═════ Data excerpt ═════

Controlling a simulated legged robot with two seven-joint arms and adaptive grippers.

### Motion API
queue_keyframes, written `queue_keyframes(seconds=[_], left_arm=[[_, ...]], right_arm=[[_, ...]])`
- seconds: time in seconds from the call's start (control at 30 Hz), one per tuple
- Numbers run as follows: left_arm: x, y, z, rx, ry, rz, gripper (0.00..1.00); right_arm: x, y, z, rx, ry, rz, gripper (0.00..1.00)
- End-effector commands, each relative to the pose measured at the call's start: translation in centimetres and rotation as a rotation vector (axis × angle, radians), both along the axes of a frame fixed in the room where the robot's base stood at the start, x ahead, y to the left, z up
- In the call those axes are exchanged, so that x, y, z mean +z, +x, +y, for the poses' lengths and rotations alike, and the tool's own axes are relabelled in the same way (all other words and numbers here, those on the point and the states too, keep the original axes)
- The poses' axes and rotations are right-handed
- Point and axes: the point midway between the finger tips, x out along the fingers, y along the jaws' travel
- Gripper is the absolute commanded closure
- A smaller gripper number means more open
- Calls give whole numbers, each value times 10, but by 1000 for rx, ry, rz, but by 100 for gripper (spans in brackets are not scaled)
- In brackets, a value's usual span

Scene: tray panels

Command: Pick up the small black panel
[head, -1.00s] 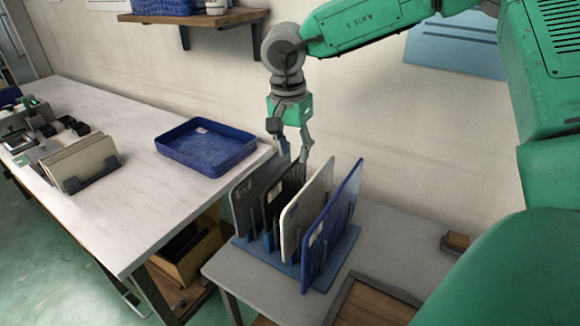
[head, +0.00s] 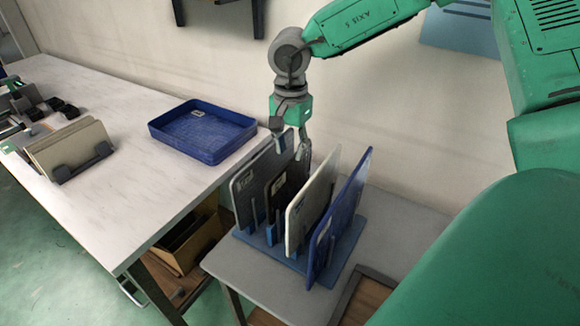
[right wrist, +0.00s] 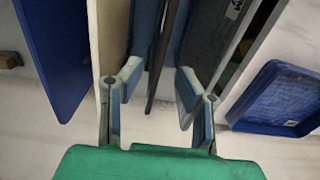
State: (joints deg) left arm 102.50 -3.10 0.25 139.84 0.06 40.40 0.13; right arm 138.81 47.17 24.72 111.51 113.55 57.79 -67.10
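The small black panel (head: 287,188) stands on edge in a blue rack (head: 262,246), between a larger dark grey panel (head: 243,188) and a white panel (head: 302,222). My right gripper (head: 293,150) points down at its top edge. In the right wrist view the gripper (right wrist: 158,78) is open. Its two fingers stand either side of the dark edge of the small black panel (right wrist: 158,68), with a gap on both sides. My left gripper is in neither view.
A blue panel (head: 345,210) stands at the rack's right end. The white table (head: 150,195) on the left carries a blue tray (head: 203,150) and a holder with beige panels (head: 68,147). A wooden tray (head: 360,300) lies in front of the rack.

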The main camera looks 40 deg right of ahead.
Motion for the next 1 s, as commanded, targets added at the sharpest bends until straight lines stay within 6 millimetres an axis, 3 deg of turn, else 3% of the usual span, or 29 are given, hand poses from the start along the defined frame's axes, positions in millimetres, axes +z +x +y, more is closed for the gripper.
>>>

═════

(What to do) Quote the data above exactly from the line with "- Gripper is the absolute commanded closure" to the line with "[head, +0.00s]", both ends counted, and nothing else. Pictures don't go in.

(Complete output)
- Gripper is the absolute commanded closure
- A smaller gripper number means more open
- Calls give whole numbers, each value times 10, but by 1000 for rx, ry, rz, but by 100 for gripper (spans in brackets are not scaled)
- In brackets, a value's usual span

Scene: tray panels

Command: Pick up the small black panel
[head, -1.00s] 
[head, +0.00s] 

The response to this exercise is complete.